Below is another scatterplot I created showing population by income in the U.S. by state. I would have liked to have shown income by education, city/rural ratio, or some other correlated variable, but no such variable was available in the dataset. I use log scale for population since there is such a large range in state size. I also use a log range for income because the data is not adjusted for inflation and I want the data range to show the change in income dispersion over time.
State population by income. Image by George Taniwaki
One of the most surprising things about the chart is that over the 40 years the rankings of state incomes doesn’t vary much. In 1969 the poorest state was Mississippi, and all the poorest states were in the southeast census region. If you play the animation, you’ll see some horizontal reordering, but not much. Even fast growing states like Nevada and Arizona don’t change order. They shoot up, but their income ranking doesn’t move much. Same with states with falling populations like Michigan and Ohio. The only exceptions are small states and districts like Hawaii, Alaska, and Washington DC. They zip around like flies. And maybe that explains why the data doesn’t move much. State level data is too coarse and it would be better to see data for the 100 largest cities or some other finer geographic region.
About a year ago, my friend Steve Duenser pointed me to a couple of nice animations by FlowingData that shows the growth of Target and Wal-Mart. The animations use Modest Maps, a Flash-based mapping tool.

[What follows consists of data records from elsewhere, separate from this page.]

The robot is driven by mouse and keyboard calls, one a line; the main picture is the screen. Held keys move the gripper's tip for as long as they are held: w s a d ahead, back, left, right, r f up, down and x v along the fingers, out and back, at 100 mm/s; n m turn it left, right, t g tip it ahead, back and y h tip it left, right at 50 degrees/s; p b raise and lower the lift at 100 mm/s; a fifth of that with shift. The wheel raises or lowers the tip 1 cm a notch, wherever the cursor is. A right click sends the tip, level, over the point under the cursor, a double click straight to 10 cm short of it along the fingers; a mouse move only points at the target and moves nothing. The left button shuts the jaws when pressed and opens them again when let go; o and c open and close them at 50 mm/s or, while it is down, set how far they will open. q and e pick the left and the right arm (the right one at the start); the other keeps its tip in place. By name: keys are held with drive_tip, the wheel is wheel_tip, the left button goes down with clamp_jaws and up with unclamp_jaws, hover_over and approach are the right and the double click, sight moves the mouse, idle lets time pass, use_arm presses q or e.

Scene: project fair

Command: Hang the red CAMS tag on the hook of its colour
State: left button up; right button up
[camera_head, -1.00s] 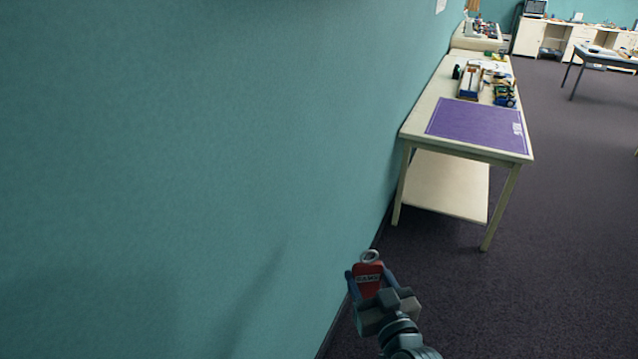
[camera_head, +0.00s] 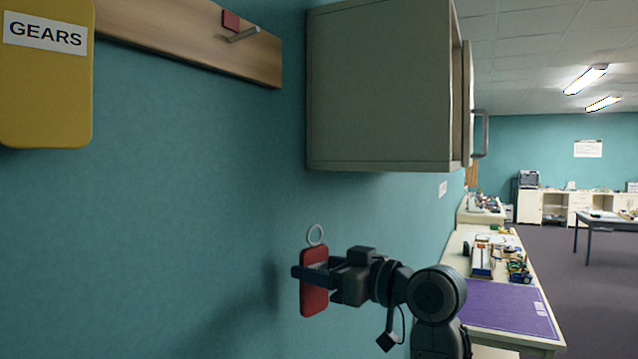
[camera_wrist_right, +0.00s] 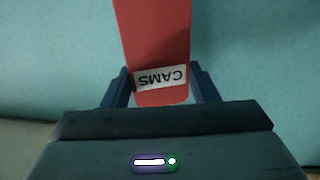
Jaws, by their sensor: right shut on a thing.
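The red CAMS tag (camera_head: 314,291) hangs upright in my right gripper (camera_head: 306,273), with a metal ring (camera_head: 315,235) at its top. The fingers are shut on the tag's sides. In the right wrist view the red tag (camera_wrist_right: 158,45) shows its white CAMS label upside down between the fingers (camera_wrist_right: 162,88). A metal hook (camera_head: 243,35) with a red square (camera_head: 231,20) beside it sticks out of a wooden rail (camera_head: 180,32) on the wall, above and left of the tag. My left gripper is out of view.
A yellow GEARS tag (camera_head: 45,90) hangs at the upper left. A grey wall cabinet (camera_head: 380,90) juts out right of the rail, above my right gripper. A table with a purple mat (camera_head: 500,305) stands at lower right. The wall below the rail is clear.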

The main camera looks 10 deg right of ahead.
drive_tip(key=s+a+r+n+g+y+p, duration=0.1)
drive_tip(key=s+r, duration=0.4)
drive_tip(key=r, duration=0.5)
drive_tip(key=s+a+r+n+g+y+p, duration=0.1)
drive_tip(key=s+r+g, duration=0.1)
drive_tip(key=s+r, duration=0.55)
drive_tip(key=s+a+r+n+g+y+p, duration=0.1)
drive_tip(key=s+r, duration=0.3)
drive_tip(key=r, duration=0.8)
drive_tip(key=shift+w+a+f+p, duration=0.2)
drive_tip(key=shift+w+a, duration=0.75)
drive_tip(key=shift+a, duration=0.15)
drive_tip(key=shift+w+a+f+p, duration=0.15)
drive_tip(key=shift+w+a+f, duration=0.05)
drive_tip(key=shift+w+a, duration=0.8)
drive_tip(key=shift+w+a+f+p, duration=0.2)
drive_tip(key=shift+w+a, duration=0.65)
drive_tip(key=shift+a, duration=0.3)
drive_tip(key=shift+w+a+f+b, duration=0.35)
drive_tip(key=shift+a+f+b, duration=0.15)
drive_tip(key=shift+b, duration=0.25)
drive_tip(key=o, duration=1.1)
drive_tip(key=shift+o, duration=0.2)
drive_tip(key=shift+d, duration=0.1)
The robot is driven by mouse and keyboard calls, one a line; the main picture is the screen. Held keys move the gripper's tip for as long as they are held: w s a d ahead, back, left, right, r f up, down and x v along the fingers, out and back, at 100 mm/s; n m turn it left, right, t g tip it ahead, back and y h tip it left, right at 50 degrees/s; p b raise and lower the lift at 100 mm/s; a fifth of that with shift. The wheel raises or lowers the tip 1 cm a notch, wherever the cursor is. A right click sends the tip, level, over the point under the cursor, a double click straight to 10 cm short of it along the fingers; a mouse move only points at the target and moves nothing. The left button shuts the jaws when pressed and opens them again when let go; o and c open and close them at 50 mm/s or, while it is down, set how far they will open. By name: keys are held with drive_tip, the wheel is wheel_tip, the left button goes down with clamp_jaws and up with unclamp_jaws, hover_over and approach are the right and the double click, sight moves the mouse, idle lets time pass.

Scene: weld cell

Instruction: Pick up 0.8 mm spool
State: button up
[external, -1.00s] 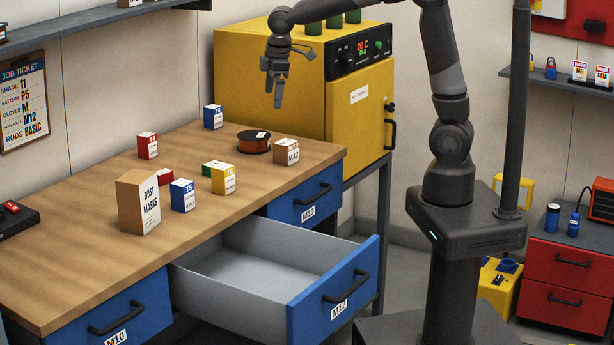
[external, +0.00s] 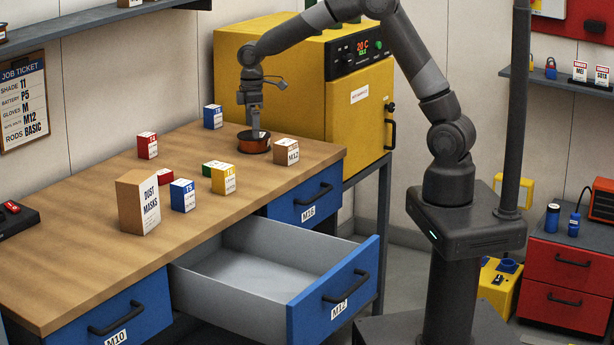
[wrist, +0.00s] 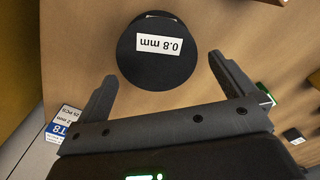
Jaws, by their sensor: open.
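The 0.8 mm spool (external: 251,146) lies flat on the wooden bench, dark on top with an orange-brown winding. In the wrist view its black top (wrist: 157,66) bears a white "0.8 mm" label. My gripper (external: 255,131) points down just above the spool in the external view. In the wrist view my gripper (wrist: 163,68) is open, with one finger at each side of the spool's near half. Neither finger visibly presses on it. The finger tips partly hide the spool in the external view.
A brown M12 box (external: 286,151) stands close right of the spool, and a blue T8 box (external: 213,117) stands behind left. The yellow oven (external: 270,75) rises behind. Several small boxes and a dust mask box (external: 139,203) stand nearer. A drawer (external: 262,270) hangs open in front.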

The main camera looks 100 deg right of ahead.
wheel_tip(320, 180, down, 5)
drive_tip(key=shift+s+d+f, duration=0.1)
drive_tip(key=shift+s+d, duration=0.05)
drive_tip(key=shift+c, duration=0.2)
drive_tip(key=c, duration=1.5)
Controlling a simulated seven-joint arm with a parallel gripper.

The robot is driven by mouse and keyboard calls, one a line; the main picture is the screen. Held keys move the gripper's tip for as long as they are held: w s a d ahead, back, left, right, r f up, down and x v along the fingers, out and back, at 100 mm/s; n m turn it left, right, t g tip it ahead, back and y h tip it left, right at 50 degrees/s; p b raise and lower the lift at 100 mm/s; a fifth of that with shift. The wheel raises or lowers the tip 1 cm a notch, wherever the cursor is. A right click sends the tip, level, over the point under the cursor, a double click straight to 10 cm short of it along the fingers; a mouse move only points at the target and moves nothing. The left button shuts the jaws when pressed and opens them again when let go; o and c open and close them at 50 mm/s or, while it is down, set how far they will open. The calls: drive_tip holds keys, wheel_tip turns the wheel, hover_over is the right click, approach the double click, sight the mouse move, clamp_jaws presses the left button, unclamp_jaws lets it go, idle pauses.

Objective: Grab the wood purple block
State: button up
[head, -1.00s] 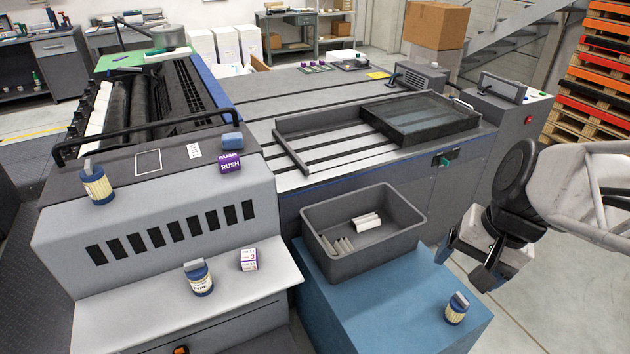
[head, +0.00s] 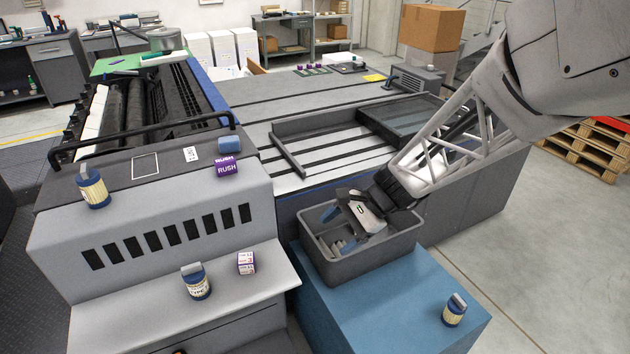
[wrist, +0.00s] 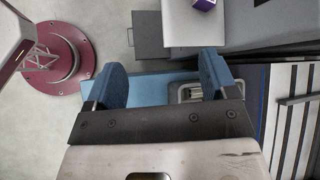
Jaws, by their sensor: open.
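A purple block marked RUSH (head: 227,168) sits on the upper front edge of the grey machine, in front of a small blue object (head: 229,145). A white and purple printed cube (head: 246,263) sits on the lower light shelf. My gripper (head: 338,228) is over the grey bin, to the right of both, with its blue fingers apart and nothing seen between them. The wrist view shows the open fingers (wrist: 163,76) and a purple object (wrist: 205,4) cut off at the top edge; I cannot tell which one it is.
The grey bin (head: 345,272) stands on a blue stand (head: 400,310); its contents are mostly hidden. A black rail (head: 150,141) crosses behind the RUSH block.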

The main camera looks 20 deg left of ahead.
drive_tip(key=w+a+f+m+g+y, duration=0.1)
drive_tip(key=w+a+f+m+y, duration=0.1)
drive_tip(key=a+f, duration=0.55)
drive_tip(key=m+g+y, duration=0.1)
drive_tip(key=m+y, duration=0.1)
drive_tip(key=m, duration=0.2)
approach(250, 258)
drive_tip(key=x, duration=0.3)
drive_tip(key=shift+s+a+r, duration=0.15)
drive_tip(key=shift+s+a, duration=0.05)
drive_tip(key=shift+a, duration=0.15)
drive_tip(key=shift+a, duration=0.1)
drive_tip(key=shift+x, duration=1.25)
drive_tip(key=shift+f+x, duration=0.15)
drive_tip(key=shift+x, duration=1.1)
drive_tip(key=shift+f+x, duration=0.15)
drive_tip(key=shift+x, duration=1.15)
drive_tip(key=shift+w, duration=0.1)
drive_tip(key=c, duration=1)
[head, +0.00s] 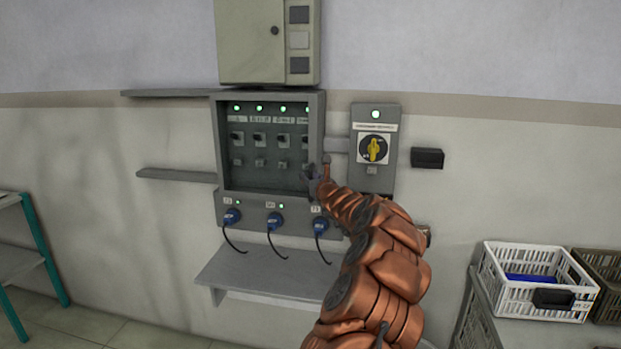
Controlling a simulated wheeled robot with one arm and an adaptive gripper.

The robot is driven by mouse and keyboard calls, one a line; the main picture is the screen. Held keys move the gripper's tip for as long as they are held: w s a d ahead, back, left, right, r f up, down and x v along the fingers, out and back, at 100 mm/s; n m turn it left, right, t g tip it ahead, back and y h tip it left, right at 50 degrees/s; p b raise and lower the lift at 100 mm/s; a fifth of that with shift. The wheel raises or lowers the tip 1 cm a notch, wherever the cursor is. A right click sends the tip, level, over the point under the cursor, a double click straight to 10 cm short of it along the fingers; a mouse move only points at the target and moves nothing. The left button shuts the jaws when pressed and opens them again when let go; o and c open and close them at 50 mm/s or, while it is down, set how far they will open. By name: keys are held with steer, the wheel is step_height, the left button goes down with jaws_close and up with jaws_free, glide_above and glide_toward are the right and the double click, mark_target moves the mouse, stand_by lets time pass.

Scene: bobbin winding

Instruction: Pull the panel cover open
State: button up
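The grey wall panel (217,150) has a recessed front with several switches, labels and green lights showing. I cannot make out a separate cover; a clear one over the recess or one swung aside cannot be told apart here. My gripper (314,180) is at the right edge of the panel, at the lower right of the recess. Its dark fingertips overlap the frame in the picture. Whether they touch it or hold anything is too small to tell. My orange arm hides part of the panel's lower right side.
A switch box (386,182) with a yellow rotary knob (374,149) is right of the panel. A beige cabinet (248,45) is above. Blue plugs (274,221) with cables hang below, over a grey shelf (255,270). White crate (510,295) stands at right.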

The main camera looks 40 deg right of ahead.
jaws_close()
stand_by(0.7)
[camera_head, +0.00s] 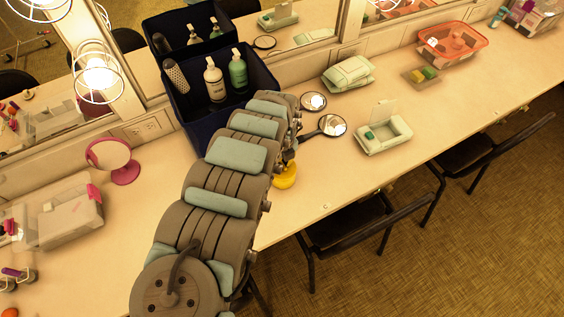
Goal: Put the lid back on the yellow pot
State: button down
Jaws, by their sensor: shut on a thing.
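A yellow rounded thing (286,177), which looks like the yellow pot, shows near the table's front edge, just right of my arm. My arm hides part of it. My gripper (287,157) is mostly hidden by my arm's last links, just above the yellow thing. It is shut on a thing, apparently the lid, but I cannot make out the lid's outline. I cannot tell whether the lid touches the pot.
A dark blue bin (207,105) with bottles stands behind my arm. Two round hand mirrors (332,125) (313,101) lie to the right, near an open pale green case (384,135). A pink mirror (122,170) stands left. Chairs (365,225) stand along the front edge.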

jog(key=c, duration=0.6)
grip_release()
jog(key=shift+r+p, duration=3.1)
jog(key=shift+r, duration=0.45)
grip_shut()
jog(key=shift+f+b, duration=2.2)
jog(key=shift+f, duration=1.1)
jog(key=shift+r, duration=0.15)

By an odd coincidence, the three biggest discount store chains, Wal-Mart, Target, and Kmart, all started in 1962 which makes a time series comparison of store openings easier. Target is headquartered in Minneapolis and slowly began to expand throughout the U.S., jumping to large metropolitan areas. Wal-Mart grew much more quickly, but was invisible to most people because it concentrated on rural areas near its headquarters in Bentonville. It blanketed the southeastern U.S. before its steady expansion to the rest of the country. The videos showing geographic distribution make the different growth strategies more easy to observe than a tabular list would. It would be even more obvious if the two animations were combined to show overlays.
Target vs Wal-Mart. Images from FlowingData
Finally, my friend Carol Borthwick pointed out an interesting way of visualizing Twitter feeds across both time and space. An interactive map was shown in The New York Times after the Super Bowl last year. It’s a fun chart and makes you realize that there’s a lot of data on the web that’s just waiting to be mined. Unfortunately, there is no story indicating how the data was collected and organized, what tools were used, or how you can make your own Twitter charts.
Map of Popular Twitter comments in real-time. Image from New York Times
[Update: I added a paragraph stating that Google’s animated trend charts are based on technology it acquired from Gapminder.]